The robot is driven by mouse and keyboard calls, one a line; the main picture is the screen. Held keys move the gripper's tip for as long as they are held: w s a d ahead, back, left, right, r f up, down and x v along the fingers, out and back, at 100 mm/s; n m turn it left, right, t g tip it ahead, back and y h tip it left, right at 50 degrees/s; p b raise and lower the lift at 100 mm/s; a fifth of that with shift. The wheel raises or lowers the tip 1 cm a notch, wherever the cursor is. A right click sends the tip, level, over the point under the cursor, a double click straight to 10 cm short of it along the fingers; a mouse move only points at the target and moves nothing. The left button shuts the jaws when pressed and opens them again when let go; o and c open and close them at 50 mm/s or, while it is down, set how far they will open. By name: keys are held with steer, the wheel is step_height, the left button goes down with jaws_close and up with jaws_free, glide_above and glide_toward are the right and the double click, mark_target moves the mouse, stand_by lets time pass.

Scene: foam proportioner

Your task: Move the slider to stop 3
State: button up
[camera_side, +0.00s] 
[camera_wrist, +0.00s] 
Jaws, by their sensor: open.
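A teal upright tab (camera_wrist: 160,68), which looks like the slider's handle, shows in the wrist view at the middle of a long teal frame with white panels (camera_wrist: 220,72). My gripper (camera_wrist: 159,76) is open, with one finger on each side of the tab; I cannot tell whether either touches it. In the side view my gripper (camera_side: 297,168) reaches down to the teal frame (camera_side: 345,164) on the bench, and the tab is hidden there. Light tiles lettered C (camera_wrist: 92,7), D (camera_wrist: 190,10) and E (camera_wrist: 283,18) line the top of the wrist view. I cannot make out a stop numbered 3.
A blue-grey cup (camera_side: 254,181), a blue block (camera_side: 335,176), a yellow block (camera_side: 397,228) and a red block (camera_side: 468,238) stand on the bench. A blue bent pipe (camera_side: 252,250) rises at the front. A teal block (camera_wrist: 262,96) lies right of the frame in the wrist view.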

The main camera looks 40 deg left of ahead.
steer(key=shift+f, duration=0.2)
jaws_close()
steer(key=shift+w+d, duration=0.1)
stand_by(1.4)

> _Request_
Take the line in which "Your task: Move the slider to stop 3" occurs and each subsequent line through the end; give these lines again without alteration.

> _Reply to the exercise_
Your task: Move the slider to stop 3
State: button up
[camera_side, +0.00s] 
[camera_wrist, +0.00s] 
Jaws, by their sensor: open.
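A teal upright tab (camera_wrist: 160,68), which looks like the slider's handle, shows in the wrist view at the middle of a long teal frame with white panels (camera_wrist: 220,72). My gripper (camera_wrist: 159,76) is open, with one finger on each side of the tab; I cannot tell whether either touches it. In the side view my gripper (camera_side: 297,168) reaches down to the teal frame (camera_side: 345,164) on the bench, and the tab is hidden there. Light tiles lettered C (camera_wrist: 92,7), D (camera_wrist: 190,10) and E (camera_wrist: 283,18) line the top of the wrist view. I cannot make out a stop numbered 3.
A blue-grey cup (camera_side: 254,181), a blue block (camera_side: 335,176), a yellow block (camera_side: 397,228) and a red block (camera_side: 468,238) stand on the bench. A blue bent pipe (camera_side: 252,250) rises at the front. A teal block (camera_wrist: 262,96) lies right of the frame in the wrist view.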

The main camera looks 40 deg left of ahead.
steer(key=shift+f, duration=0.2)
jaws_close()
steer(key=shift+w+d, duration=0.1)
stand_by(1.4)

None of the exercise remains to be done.